Job: Reproduce exactly and only the lines running from the one with "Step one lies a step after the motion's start" through the one with "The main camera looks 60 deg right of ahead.", both end lines included.

Supplied information:
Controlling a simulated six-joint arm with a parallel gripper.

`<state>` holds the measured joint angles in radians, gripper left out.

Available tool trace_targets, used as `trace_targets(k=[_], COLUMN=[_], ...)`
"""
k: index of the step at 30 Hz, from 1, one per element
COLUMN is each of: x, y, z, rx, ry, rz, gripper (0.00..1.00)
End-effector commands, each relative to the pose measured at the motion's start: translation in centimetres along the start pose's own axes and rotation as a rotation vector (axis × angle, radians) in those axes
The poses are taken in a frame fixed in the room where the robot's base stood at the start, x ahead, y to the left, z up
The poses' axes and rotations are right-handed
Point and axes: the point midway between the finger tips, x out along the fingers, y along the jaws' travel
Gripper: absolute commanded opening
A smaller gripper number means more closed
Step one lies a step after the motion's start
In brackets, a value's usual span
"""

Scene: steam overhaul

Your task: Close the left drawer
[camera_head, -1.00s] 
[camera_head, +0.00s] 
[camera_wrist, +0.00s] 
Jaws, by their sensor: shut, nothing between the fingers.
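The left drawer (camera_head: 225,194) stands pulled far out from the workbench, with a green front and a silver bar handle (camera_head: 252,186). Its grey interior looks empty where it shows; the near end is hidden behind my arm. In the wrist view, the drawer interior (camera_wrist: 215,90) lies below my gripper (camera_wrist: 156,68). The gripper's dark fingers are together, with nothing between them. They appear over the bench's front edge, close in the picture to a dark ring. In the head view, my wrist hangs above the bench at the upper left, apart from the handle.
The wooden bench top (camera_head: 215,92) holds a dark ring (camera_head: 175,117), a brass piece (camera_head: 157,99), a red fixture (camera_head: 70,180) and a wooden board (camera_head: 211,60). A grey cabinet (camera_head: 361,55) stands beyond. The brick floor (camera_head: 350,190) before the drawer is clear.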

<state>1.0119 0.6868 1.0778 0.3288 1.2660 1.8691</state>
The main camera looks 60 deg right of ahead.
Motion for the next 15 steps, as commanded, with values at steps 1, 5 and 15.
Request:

Written reply:
Step one lies a step after the motion's start
In brackets, a value's usual span
"""

Scene: steam overhaul

Your task: Close the left drawer
[camera_head, -1.00s] 
[camera_head, +0.00s] 
[camera_wrist, +0.00s] 
Jaws, by their sensor: shut, nothing between the fingers.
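The left drawer (camera_head: 225,194) stands pulled far out from the workbench, with a green front and a silver bar handle (camera_head: 252,186). Its grey interior looks empty where it shows; the near end is hidden behind my arm. In the wrist view, the drawer interior (camera_wrist: 215,90) lies below my gripper (camera_wrist: 156,68). The gripper's dark fingers are together, with nothing between them. They appear over the bench's front edge, close in the picture to a dark ring. In the head view, my wrist hangs above the bench at the upper left, apart from the handle.
The wooden bench top (camera_head: 215,92) holds a dark ring (camera_head: 175,117), a brass piece (camera_head: 157,99), a red fixture (camera_head: 70,180) and a wooden board (camera_head: 211,60). A grey cabinet (camera_head: 361,55) stands beyond. The brick floor (camera_head: 350,190) before the drawer is clear.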

<state>1.0119 0.6868 1.0778 0.3288 1.2660 1.8691</state>
The main camera looks 60 deg right of ahead.

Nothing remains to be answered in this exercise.